What is expected.
Pull out every line below holding the word "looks".
BEGIN Material shown
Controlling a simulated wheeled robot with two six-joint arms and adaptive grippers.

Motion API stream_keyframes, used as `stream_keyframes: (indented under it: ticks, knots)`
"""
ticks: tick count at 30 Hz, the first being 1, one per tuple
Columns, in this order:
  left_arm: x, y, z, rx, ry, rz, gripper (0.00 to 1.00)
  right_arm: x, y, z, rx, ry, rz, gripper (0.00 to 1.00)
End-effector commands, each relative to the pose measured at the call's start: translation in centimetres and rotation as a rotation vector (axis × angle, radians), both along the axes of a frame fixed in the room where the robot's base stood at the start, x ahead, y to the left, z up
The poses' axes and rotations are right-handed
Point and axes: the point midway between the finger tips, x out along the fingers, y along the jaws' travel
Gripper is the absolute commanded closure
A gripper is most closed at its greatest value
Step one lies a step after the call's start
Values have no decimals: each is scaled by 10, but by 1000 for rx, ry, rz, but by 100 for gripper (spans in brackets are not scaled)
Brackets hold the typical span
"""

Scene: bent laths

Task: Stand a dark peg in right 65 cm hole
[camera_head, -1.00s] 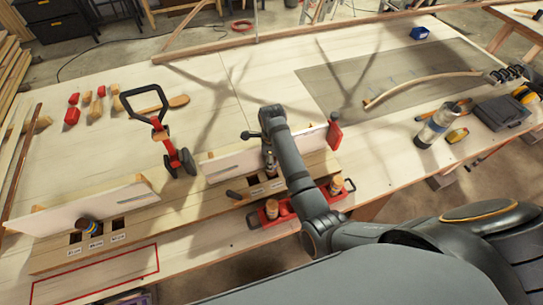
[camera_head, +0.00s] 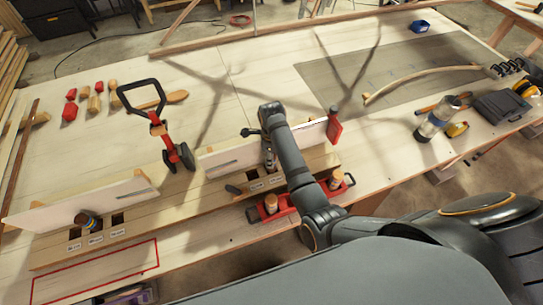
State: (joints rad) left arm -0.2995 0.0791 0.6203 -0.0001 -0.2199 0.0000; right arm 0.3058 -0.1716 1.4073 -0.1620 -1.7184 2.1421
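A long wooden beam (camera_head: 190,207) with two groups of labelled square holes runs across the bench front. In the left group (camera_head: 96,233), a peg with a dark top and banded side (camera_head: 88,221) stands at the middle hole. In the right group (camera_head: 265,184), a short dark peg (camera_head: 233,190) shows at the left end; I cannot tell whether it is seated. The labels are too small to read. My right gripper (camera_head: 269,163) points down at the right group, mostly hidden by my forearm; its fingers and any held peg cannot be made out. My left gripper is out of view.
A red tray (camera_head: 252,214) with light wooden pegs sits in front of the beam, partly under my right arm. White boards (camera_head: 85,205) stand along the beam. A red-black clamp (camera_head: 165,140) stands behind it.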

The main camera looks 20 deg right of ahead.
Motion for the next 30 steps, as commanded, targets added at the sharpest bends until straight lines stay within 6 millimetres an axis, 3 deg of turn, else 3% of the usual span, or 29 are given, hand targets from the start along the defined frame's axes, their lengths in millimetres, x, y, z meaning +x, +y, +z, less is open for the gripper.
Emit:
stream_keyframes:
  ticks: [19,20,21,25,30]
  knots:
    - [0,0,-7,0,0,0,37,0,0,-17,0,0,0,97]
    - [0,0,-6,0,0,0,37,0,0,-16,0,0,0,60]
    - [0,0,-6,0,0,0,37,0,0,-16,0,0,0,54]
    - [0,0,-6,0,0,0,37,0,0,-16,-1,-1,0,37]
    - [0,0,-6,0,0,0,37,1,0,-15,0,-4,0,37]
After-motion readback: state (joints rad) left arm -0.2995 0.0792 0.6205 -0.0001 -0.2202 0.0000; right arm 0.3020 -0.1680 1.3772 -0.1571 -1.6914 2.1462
END Material shown
BEGIN Material shown
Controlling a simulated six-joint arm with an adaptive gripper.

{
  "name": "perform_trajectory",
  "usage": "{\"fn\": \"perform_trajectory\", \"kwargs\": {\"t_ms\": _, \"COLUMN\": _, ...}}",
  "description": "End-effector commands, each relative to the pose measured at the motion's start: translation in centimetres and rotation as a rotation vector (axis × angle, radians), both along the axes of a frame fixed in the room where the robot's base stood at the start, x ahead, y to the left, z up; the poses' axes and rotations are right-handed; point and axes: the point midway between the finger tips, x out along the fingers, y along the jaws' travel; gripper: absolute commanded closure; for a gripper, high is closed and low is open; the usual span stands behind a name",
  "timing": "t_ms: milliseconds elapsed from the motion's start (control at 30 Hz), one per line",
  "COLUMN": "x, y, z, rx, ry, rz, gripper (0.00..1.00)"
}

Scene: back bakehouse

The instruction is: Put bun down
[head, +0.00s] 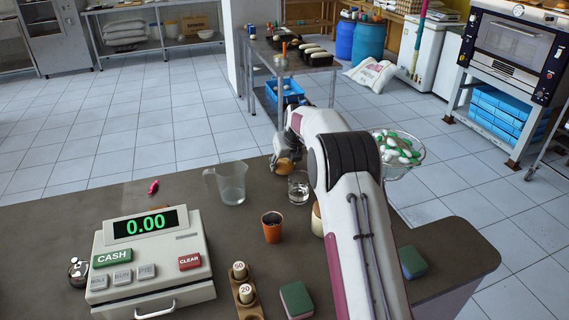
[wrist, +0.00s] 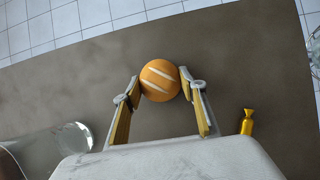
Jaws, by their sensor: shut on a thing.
END Material shown
BEGIN Material shown
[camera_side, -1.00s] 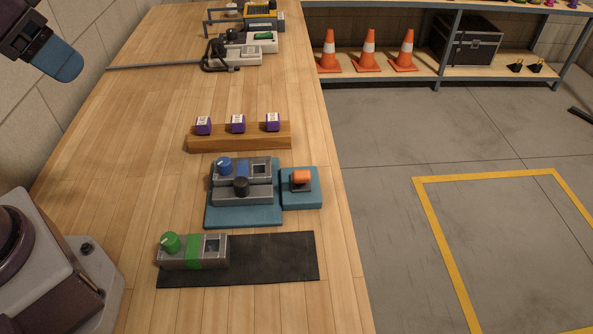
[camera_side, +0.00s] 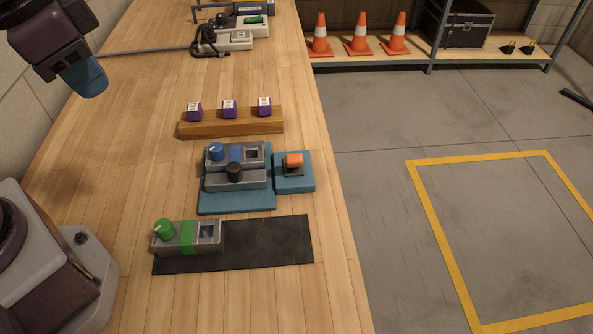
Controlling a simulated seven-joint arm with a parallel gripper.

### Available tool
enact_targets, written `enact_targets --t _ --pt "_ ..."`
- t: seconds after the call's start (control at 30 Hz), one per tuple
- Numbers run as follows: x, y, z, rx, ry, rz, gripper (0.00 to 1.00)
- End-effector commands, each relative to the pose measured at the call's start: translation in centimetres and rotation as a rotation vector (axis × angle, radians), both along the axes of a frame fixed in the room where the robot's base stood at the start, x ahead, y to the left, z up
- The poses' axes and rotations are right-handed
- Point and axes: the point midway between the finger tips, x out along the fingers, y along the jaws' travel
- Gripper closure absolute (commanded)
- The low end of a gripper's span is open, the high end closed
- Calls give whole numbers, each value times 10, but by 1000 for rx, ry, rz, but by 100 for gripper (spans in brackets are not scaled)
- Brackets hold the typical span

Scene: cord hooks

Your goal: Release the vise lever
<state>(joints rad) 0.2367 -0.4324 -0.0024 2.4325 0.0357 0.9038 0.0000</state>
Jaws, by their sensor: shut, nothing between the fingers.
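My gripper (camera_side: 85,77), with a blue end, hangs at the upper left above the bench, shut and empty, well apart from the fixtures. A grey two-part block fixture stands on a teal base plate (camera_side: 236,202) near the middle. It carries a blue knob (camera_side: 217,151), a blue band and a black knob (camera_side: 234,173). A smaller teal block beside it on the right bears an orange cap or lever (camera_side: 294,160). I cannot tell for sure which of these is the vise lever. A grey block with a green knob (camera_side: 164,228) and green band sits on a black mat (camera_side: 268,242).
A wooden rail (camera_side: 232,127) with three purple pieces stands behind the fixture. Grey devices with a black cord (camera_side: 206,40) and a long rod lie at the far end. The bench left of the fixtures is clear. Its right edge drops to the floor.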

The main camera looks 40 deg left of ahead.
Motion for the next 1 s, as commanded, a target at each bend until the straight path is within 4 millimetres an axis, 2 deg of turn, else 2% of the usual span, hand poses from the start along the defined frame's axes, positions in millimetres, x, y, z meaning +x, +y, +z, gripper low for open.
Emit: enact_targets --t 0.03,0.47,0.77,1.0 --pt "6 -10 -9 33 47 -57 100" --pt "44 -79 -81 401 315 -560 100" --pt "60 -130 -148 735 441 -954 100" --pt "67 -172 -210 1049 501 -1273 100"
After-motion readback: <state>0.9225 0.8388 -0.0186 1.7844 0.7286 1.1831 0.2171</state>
END Material shown
Response to the task.
The main camera looks 20 deg right of ahead.
The main camera looks 40 deg left of ahead.

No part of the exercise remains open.